The fourth difference between the law and grace and truth is that Moses was the man through whom the law was given, while Jesus Christ was the Man through whom grace and truth were realized.
Clearly, there is an infinite difference between Moses and Jesus Christ. So, what are some of the differences between them?
- Moses was only the one through whom the law was given; he was not the giver himself. The Giver was God. On the other hand, Jesus Christ was the One through whom grace and truth were realized. He Himself realized grace and truth.
- Moses, of course, was just a man. But Jesus Christ is both God and man.
- Moses has no title like Christ, while Jesus has the title of Christ, christos in Greek, or mashiach in Hebrew, which both literally mean “Anointed One”. Christ was anointed with the Holy Spirit to be the ultimate Prophet, High Priest, and King of the true Israel, the church, while Moses was only a prophet.
- Moses was only a type of the Christ, while Jesus is the Christ Himself. Moses foreshadows Christ in the Old Testament by leading Israel out of Egypt, and through the wilderness. Christ fulfills all of this imagery by leading His people out of bondage to sin, and through the wilderness of this world.
So, why did grace and truth even have to be realized in the first place? The answer is clear — because the law could not realize them. Was God being gracious in giving the law to Israel? Yes. Did the law contain truth? Yes. But it could not bring these blessings into being, or bring them into their fullness. No one was ever saved by keeping the law; no one ever received grace by keeping the law. And the whole truth of God’s self-revelation was not realized in the law; people did not see all that God was in the law. They knew part of the truth, but not all of it.
Because of these weaknesses of the law, God had to eventually realize grace and truth through Jesus Christ — and He has.
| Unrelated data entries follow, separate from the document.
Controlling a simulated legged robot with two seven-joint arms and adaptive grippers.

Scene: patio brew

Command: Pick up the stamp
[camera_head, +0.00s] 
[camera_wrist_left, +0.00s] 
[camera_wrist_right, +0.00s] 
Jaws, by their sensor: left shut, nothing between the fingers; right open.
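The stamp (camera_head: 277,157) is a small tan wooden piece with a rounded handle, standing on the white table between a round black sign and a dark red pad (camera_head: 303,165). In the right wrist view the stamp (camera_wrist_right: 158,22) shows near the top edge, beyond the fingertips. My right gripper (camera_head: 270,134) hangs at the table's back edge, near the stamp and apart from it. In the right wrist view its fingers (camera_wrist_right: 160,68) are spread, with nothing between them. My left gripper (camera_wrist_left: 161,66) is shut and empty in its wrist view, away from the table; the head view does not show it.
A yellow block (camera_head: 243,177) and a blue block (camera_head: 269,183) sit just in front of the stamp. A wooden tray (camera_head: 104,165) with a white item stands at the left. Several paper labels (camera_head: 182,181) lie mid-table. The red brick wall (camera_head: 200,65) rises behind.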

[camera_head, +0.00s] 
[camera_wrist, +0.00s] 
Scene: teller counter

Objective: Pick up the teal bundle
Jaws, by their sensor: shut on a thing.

The author of Hebrews put this whole issue of the failure of the law, and the necessity for grace and truth to be realized in some other way, perfectly in Hebrews 8:6-13:
“But now hath he [Jesus Christ] obtained a ministry the more excellent, by so much as he is also the mediator of a better covenant, which hath been enacted upon better promises. For if that first covenant had been faultless, then would no place have been sought for a second. For finding fault with them [Israel], he saith,
Behold, the days come, saith the Lord,
That I will make a new covenant with the house of Israel and with the house of Judah;
Not according to the covenant that I made with their fathers
In the day that I took them by the hand to lead them forth out of the land of Egypt;
For they continued not in my covenant,
And I regarded them not, saith the Lord.
For this is the covenant that I will make with the house of Israel
After those days, saith the Lord;
I will put my laws into their mind,
And on their heart also will I write them:
And I will be to them a God,
And they shall be to me a people:
And they shall not teach every man his fellow-citizen,
And every man his brother, saying, Know the Lord:
For all shall know me,
From the least to the greatest of them.
For I will be merciful to their iniquities,
And their sins will I remember no more.
In that he saith, A new covenant, he hath made the first old. But that which is becoming old and waxeth aged is nigh unto vanishing away.”
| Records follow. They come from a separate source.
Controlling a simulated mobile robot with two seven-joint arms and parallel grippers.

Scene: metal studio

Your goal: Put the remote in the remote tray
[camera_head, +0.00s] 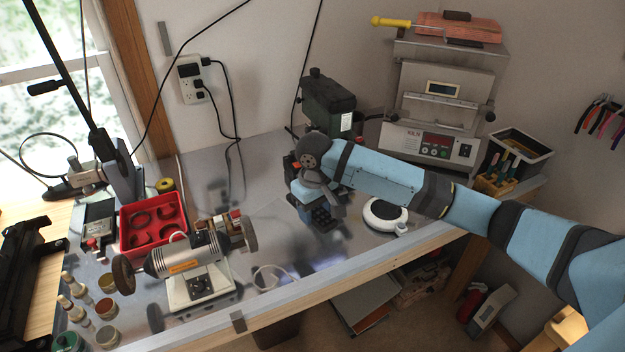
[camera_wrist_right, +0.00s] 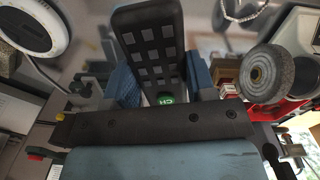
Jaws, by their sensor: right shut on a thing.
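The remote (camera_wrist_right: 152,45) is dark with rows of grey buttons and a green button at its near end, in the right wrist view. My right gripper (camera_wrist_right: 160,85) is shut on it, with a blue finger on each side. In the head view my right gripper (camera_head: 320,216) points down over the middle of the metal bench; the remote is hard to make out there. I cannot tell which container is the remote tray. A red tray (camera_head: 128,236) with dark rings in it lies left of the gripper. My left gripper is not in view.
A bench grinder (camera_head: 190,262) stands between the red tray and the front edge. A white round device (camera_head: 385,214) is right of the gripper. A green machine (camera_head: 328,100) and a kiln (camera_head: 432,120) stand behind. Small jars (camera_head: 106,308) are front left.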

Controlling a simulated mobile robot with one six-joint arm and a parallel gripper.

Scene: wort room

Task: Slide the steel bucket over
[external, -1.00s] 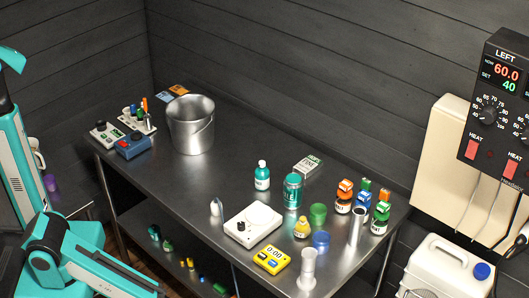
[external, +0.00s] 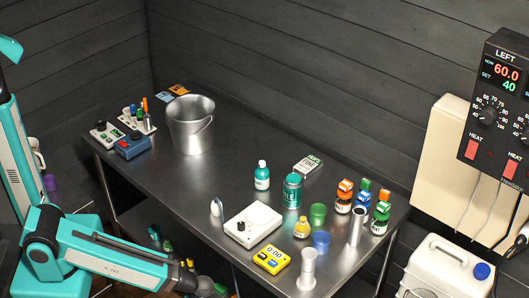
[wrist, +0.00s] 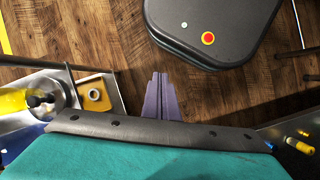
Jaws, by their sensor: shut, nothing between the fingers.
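In the external view my teal arm is low at the front left, before the table's front edge and well apart from the bucket. The gripper cannot be made out clearly there. The bucket is not seen in the wrist view.
Control boxes (external: 132,145) and a tool holder (external: 137,122) stand left of the bucket, with cards (external: 170,93) behind it. Bare tabletop lies between.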

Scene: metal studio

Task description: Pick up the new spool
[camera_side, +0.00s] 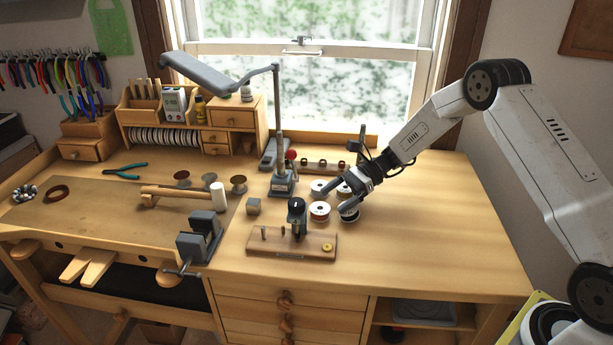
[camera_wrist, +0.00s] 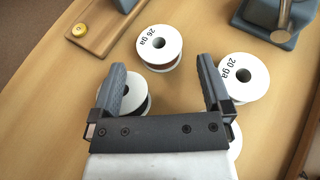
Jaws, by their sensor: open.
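Several white-flanged wire spools stand on the bench under my gripper. One labelled "26 ga" (camera_wrist: 158,42) with reddish-brown wire lies ahead of the fingertips; it also shows in the side view (camera_side: 319,208). One labelled "20 ga" (camera_wrist: 246,76) is right of the right finger, and a dark-wire spool (camera_wrist: 138,82) is partly hidden by the left finger. A fourth white rim (camera_wrist: 236,146) is mostly hidden behind my gripper. No mark tells me which spool is the new one. My gripper (camera_wrist: 160,68) is open and empty between the fingers; it also shows in the side view (camera_side: 337,200).
A wooden board (camera_side: 265,243) with a dark upright fixture (camera_side: 297,217) stands in front of the spools. The lamp stand base (camera_side: 282,186) is to their left, and a wooden rack (camera_side: 325,167) is behind. A vise (camera_side: 198,240) sits farther left. The bench's right side is clear.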

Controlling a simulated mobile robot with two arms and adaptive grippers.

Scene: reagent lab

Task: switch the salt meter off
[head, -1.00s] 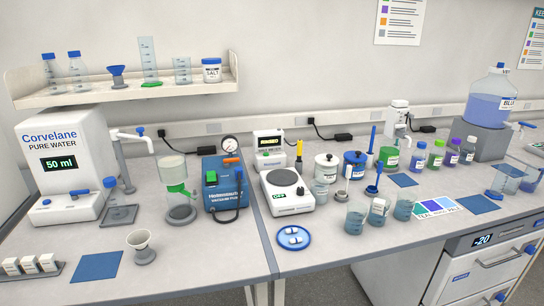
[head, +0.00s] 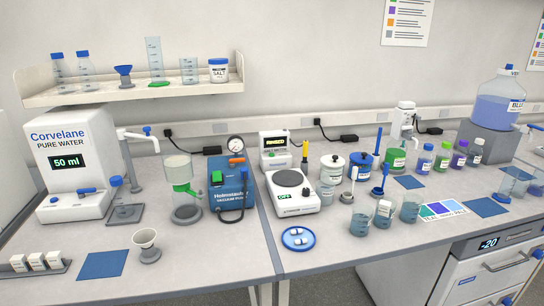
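A white box-shaped meter (head: 274,149) stands at the back of the bench, right of the vacuum pump. I take it to be the salt meter. Its small dark display is lit and seems to read "RINSED". A yellow probe with a dark tip (head: 305,152) stands upright just right of it. Its switch is too small to make out, and its lower front is partly hidden by the stirrer in front. Neither of my grippers is in view.
A white hotplate-like stirrer (head: 291,192) marked "OFF" stands in front of the meter. The blue vacuum pump (head: 227,184) is on its left. White and blue lidded jars (head: 331,167) and beakers (head: 361,220) are on its right.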

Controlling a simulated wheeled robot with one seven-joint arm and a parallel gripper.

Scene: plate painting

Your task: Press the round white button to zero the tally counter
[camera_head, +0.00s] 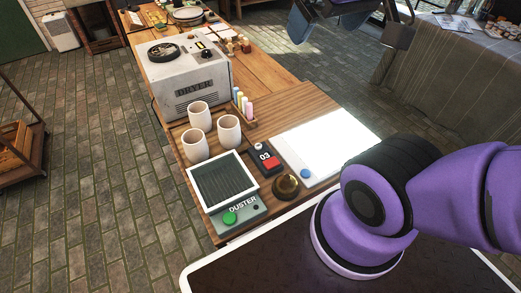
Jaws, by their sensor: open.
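The tally counter (266,159) is a small dark box on the wooden table. My gripper (348,28) is at the top edge of the view, partly cut off. It is open, with nothing seen between its fingers. It is apart from the counter, up and to the right of it in the picture.
Coloured sticks (243,104) stand in a holder nearby. The dryer (187,75) stands behind.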

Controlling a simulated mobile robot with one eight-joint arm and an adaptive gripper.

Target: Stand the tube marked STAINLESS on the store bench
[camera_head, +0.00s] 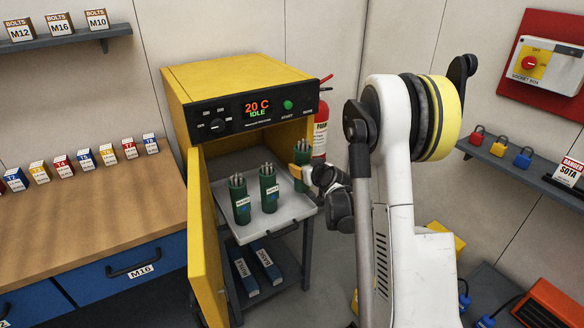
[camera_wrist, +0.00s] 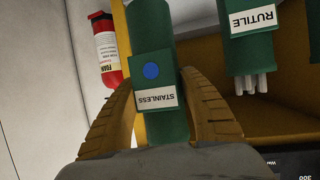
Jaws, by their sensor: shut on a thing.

And the Old Covenant, or the law of Moses, has vanished away. Not in Scripture, nor in its usefulness, but in it being in effect. Why? Because grace and truth have been realized through Jesus Christ. Are you depending on Jesus Christ alone for God’s undeserved favor and truth?
So, what are some practical implications of what John 1:17 teaches us?
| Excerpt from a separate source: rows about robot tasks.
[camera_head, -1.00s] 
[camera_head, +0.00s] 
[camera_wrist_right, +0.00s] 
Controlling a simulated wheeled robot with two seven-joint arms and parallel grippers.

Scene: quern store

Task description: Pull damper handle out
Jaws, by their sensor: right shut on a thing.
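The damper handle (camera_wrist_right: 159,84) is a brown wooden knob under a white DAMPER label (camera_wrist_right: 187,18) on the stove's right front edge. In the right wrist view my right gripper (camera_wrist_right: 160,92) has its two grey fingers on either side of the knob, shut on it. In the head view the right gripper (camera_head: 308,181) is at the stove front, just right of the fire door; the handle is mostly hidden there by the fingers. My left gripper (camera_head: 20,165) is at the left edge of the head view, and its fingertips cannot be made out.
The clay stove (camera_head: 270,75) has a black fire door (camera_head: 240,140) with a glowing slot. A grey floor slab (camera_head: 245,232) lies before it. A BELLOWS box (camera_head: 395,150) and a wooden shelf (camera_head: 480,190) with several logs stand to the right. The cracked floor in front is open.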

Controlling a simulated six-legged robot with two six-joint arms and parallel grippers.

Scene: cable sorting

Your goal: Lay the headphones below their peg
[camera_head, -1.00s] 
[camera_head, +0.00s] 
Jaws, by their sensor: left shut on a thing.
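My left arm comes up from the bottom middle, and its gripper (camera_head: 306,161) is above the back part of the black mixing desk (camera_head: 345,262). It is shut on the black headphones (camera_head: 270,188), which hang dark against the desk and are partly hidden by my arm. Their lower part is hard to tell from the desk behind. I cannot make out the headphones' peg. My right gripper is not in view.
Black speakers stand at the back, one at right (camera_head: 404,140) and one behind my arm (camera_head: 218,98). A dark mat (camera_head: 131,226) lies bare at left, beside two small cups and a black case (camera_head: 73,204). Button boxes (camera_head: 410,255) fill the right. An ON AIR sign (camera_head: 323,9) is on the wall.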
- We should not look to the law of Moses to see grace and truth realized, but to Jesus Christ. Do you want to know that you have received the grace and truth of God? Look only to Jesus Christ. All grace and all truth is in Jesus Christ. There is no grace or truth realized in any other person.
- We should not look to the law of Moses for the law we ought to obey, but to Jesus Christ. Do you want to know how to live? Then listen to what Jesus Christ tells you to do through His teaching, and the teaching of His apostles, and look at how He lived when He was on this earth.
- We should rest in the fact that God’s undeserved favor and truth have indeed been realized through Jesus Christ. All the grace we need, and all the truth we need, is in Jesus Christ, His death for our sins, His resurrection from the dead, His intercession for the saints in heaven, and His consummation of all things when He comes again and makes the new heavens and the new earth. We need only to seek Jesus Christ, and depend on Him, for the grace and truth that we need. He is perfectly gracious, so He will freely give it to us if we seek it from Him.
 Christopher VanDusen is part of an independent fundamentalist Baptist church, a receiver for a food distribution center, a blogger, and a Bible teacher. He graduated from SUNY Broome Community College with an Associate in Arts degree, of which he concentrated on philosophy and world history, and where he was a member of a club called Campus Bible Fellowship. He also studied for a short time through The Master’s University Online, but was prevented from continuing. He has gotten most of his Bible knowledge from intense personal study and sermons and lectures by some of the greatest Reformed, Calvinistic, and New Covenant Theology preachers of recent history.
‘Salvation is not possible with one of these elements missing. We must have God’s grace, and His truth.’ In what situation might one ‘have God’s Grcae but not His truth’ or have ‘God’s truth without God’s Grace’?
Hi. This is Christopher VanDusen, the author of the article. Technically, unbelievers may have God’s grace without His truth, since God gives them undeserved worldly blessings, but doesn’t share the gospel with all of them. However, if you were to look at grace as being what it usually means in the New Testament — the undeserved favor that saves people — then there are many people who have God’s truth, but don’t have His grace, since they will eventually end up in hell. I would point to the warning passages in Hebrews as an example.